3. W1 and W2 are not both atoms. (By 1., they differ in the distribution of a structural property, and atoms can't do that.)

4. Q is intrinsic. (It is a disjunction of intrinsic properties.)

5. Q is simple. (Structural properties never belong to atoms.)

6. Either W2 is an atom or W1 and W2 differ in the distribution of Q. (For by 1., W2 is not a duplicate of W1.)

7. If W2 is an atom, W1 and W2 differ in the distribution of the simple intrinsic property being an atom. (From 3.)

8. If W2 is not an atom, W1 and W2 differ in the distribution of the simple intrinsic property Q. (From 4., 5. and 6.)

9. W1 and W2 differ in the distribution of simple intrinsic properties. (From 7. and 8.)

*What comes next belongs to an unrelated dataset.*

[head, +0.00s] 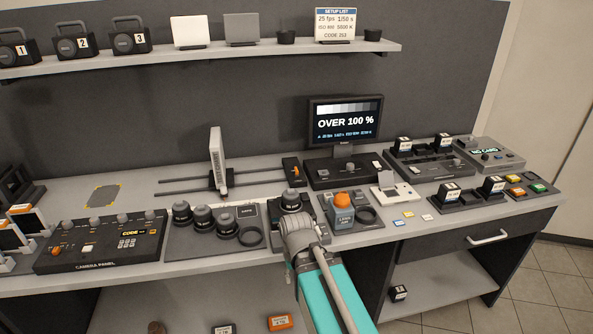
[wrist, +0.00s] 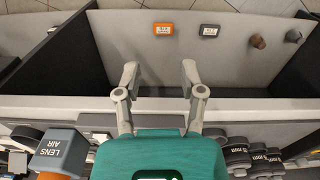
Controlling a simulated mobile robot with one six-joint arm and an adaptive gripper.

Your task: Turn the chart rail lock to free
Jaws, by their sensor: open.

So the assumption that two infinitely complex worlds could differ in the distribution of structural properties without differing in the distribution of simple intrinsic properties is inconsistent.

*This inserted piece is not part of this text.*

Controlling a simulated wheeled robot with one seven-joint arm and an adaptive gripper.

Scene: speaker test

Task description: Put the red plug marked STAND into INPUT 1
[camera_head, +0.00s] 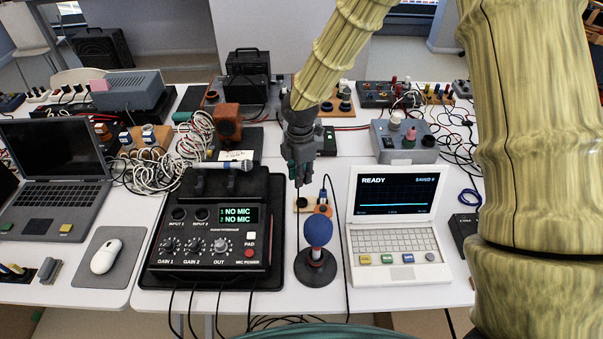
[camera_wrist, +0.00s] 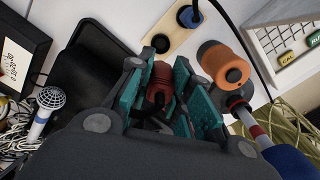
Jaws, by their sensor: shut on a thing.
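My gripper (camera_head: 301,178) hangs above the table, behind the wooden holder and right of the mixer box. In the wrist view its teal-padded fingers (camera_wrist: 167,95) are shut on the red plug (camera_wrist: 159,80); any STAND marking is not readable. The plug cannot be made out in the head view. The black mixer box (camera_head: 217,228) has two round empty sockets side by side, the left (camera_head: 179,213) and the right (camera_head: 202,213).
The wooden holder (camera_wrist: 169,34) has a dark hole and a blue plug (camera_wrist: 191,14). A blue-topped microphone stand (camera_head: 318,232) stands before it. A white laptop (camera_head: 396,235) reads READY. White cables crowd the left.

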That is, if our job description for fundamental properties is that a) they are all simple, b) they are all intrinsic and c) they account for all qualitative truths and differences, infinitely complex worlds provide no reason to worry that the description may be unsatisfied.

Lewis endorsed (b) and (c) but not (a). Why? Was it because he thought by endorsing (b) and (c) he did enough to give "fundamental" a determinate meaning that rules out (a), perhaps because a specific class of properties satisfying (b) and (c) but not (a) is a very powerful reference magnet? Perhaps. More likely, he rejected (a) because he added further descriptive conditions besides (b) and (c), conditions that undermine (a). Particularly relevant in this respect seems the condition that sharing of a natural property should always make for intuitive resemblance: my Q hardly satisfies that.

But suppose there was another philosopher who agreed with Lewis that a primitive distinction between fundamental and other properties is needed, for instance in a theory of laws or a theory of content, but who added that all these properties must be simple, even if that makes them less directly relevant for intuitive resemblance. Could we find out who is right? I don't know how we could. Then how can we trust that Lewis's job description for fundamental properties is the right one?

When philosophers give different job descriptions for something, that doesn't necessarily mean that they really disagree. It often only means that they use the relevant term in different ways. But the situation I have in mind is not of this kind. For instance, both parties claim that what they call "fundamental properties" figure in laws of nature, not the less fundamental properties their opponent calls "fundamental properties". They cannot both be right.

Comments

# on 08 April 2005, 05:32

can I ask a couple of naive, and thus possibly stupid, questions?

1) Am I right in thinking that your argument won't work for conjunctive properties?
2) Q could, for all you say, simply be the disjunction of some simple property and some structural property. This would technically make it "non-structural", but does this show that structural properties are "rudundant" in any interesting sense?
3) I'm not sure what your alternative to Lewis' position is supposed to be. I.e. can you give me an a priori argument that the properties that figure, say, in the laws of nature couldn't have been structural. If not, then the mere claim that the fundamental properties are these properties seems to force us to leave open the possibility that some of them might be structural. But maybe there's a similar style of argument to be run here?

# on 08 April 2005, 17:47

hi Karl, I always appreciate your comments.

Re (1) and (2), I don't know what exactly you mean by "conjunctive" and "disjunctive" here. Q is a disjunction of a simple and a structural property, but it might not be disjunctive in the sense of being disjunctively definable from more fundamental properties. Q might itself be fundamental.

Admittedly, my definition of Q makes it look rather gerrymandered. But I don't think properties that belong to both simple and complex things should generally be counted as unnatural: all the usual candidates for fundamental properties (spins, charges, etc.) are like that. Q could be a property like *charge -1*. In our world, this property belongs both to simple things like electrons and complex things like anti-protons. So it could presumably also belong to infinitely complex things in another world, without ceasing to be a simple, fundamental, non-disjunctive property.

Re (3), it seems that Lewis has an a priori argument why the properties that figure in laws of nature must all be intrinsic. For him, it is a priori that
1. all fundamental properties are intrinsic;
2. only fundamental properties figure in laws.
The philosopher I have in mind would make an excactly parallel argument why all those properties must be simple.

The way I saw it -- but that might not be quite correct -- is that Lewis argues for the existence of a class of properties which does all kinds of marvellous things, say A, B, C, D and E. The other philosopher would claim that there is a class of properties that does B, C, D, E and F. Then if A and F are incompatible, and B, C, D, and E cannot be done by two different classes of properties, either Lewis or the other philosopher must be mistaken. They would agree that *some* primitive distinction separates the properties that figure in laws from all the rest, but they would not agree whether that same distinction is also the one that separates, say, the simple properties from all the rest.

# on 12 April 2005, 11:36

I should have mentioned that of course my argument in the main entry doesn't show that there is always an even remotely natural property like "charge -1" for the Q role. And Magdalena says it is silly to count the charge of an anti-proton as fundamental, given that it is fully determined and explained by the charge of its constituents. So maybe one should really only count "charge -1 and having no proper parts" as fundamental.

Then one might wonder whether all fundamental properties are properties of mereological atoms (which is stronger than that they are all non-structural). The possibility of a gunk world indeed refutes that.